## Rows about robot tasks
[start]

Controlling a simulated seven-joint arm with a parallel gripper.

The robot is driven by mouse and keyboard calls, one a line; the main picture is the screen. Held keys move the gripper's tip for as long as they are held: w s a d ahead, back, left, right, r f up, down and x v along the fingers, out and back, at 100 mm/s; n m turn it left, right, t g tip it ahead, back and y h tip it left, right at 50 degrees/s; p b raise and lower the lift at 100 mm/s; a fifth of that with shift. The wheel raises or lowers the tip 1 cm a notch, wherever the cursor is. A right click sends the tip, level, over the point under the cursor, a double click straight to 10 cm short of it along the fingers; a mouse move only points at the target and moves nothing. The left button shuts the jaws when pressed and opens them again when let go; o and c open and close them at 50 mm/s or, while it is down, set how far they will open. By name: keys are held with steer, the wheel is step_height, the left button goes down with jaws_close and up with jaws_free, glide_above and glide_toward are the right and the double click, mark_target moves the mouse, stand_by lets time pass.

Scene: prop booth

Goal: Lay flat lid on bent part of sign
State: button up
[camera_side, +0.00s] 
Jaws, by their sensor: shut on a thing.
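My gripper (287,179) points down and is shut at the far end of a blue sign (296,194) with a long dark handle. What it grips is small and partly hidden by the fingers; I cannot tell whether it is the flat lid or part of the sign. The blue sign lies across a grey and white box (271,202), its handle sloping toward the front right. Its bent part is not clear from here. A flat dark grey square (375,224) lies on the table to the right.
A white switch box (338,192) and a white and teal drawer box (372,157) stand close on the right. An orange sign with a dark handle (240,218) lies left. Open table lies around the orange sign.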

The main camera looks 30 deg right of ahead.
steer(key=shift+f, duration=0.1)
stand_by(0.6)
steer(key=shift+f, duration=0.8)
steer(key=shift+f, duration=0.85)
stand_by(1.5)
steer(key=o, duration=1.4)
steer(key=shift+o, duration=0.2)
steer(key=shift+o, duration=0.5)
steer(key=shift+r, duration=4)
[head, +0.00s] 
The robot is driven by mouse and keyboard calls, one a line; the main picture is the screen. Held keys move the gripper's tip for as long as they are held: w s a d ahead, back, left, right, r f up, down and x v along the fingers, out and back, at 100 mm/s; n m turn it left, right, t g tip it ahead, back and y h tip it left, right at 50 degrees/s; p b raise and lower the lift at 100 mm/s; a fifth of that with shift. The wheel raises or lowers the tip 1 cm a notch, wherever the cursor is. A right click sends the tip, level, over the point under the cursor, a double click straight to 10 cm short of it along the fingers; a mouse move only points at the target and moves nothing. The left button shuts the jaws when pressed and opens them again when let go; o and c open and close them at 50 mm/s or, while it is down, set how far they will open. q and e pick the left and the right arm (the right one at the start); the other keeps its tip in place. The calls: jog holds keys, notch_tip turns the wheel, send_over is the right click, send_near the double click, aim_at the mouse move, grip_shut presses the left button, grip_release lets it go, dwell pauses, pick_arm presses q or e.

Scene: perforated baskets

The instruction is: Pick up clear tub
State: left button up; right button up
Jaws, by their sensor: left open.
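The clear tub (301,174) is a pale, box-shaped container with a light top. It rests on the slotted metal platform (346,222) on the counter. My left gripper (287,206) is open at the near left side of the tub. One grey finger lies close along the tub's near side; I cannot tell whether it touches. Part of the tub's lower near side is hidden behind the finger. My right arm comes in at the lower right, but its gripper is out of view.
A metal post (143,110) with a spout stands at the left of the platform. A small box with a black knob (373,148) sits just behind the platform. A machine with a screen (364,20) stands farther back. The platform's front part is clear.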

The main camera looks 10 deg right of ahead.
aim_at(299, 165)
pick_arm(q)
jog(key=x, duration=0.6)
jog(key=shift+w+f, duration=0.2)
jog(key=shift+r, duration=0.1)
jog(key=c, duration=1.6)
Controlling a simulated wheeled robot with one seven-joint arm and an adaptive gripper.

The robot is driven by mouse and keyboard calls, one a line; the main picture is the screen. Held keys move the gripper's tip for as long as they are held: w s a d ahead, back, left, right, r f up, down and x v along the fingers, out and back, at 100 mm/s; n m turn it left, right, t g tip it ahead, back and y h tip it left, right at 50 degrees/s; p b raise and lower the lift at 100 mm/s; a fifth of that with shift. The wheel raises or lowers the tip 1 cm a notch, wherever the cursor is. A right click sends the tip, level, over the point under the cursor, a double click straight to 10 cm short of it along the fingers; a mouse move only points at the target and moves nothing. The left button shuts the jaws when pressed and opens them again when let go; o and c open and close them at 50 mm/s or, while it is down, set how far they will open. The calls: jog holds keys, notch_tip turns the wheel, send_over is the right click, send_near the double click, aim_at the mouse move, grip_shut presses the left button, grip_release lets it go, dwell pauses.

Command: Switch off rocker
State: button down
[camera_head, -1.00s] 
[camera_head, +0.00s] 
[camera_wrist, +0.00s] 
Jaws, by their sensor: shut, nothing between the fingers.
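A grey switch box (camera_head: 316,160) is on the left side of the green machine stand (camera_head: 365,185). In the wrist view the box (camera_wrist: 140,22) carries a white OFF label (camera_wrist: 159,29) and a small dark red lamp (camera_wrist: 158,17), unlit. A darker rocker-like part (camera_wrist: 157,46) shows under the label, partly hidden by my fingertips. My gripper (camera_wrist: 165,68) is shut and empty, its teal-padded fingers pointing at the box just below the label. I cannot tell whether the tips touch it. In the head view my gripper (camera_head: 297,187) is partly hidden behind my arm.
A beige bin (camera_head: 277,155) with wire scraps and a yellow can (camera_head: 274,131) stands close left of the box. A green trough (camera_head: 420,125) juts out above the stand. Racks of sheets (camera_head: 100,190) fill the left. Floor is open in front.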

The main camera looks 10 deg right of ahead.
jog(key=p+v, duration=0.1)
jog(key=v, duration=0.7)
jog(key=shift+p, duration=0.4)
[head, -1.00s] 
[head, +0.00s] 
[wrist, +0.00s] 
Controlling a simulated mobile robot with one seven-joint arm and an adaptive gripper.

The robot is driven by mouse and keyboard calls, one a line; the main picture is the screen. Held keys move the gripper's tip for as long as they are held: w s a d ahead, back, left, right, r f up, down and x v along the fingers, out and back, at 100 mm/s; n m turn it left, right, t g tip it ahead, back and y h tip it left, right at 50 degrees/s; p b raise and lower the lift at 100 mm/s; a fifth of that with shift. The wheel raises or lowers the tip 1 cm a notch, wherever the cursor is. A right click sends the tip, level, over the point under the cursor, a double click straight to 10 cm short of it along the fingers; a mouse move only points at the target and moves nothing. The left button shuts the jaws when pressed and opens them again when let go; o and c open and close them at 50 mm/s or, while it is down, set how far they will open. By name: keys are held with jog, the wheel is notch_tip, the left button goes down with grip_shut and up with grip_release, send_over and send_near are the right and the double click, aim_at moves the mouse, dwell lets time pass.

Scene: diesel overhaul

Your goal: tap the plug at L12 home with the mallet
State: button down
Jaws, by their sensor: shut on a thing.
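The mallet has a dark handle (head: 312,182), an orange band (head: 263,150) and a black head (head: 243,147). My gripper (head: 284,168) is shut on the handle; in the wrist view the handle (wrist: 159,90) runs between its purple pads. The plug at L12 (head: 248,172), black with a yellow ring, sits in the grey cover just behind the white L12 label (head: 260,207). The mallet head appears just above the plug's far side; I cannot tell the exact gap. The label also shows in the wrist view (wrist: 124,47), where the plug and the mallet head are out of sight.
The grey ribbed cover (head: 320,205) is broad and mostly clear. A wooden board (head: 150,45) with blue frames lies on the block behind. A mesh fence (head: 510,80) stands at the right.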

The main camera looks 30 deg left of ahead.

[end]

## AIM OF THE EXERCISE
Provide only the number of lines in the entries that hold the word "seven".

## RESULT FOR THIS TASK
3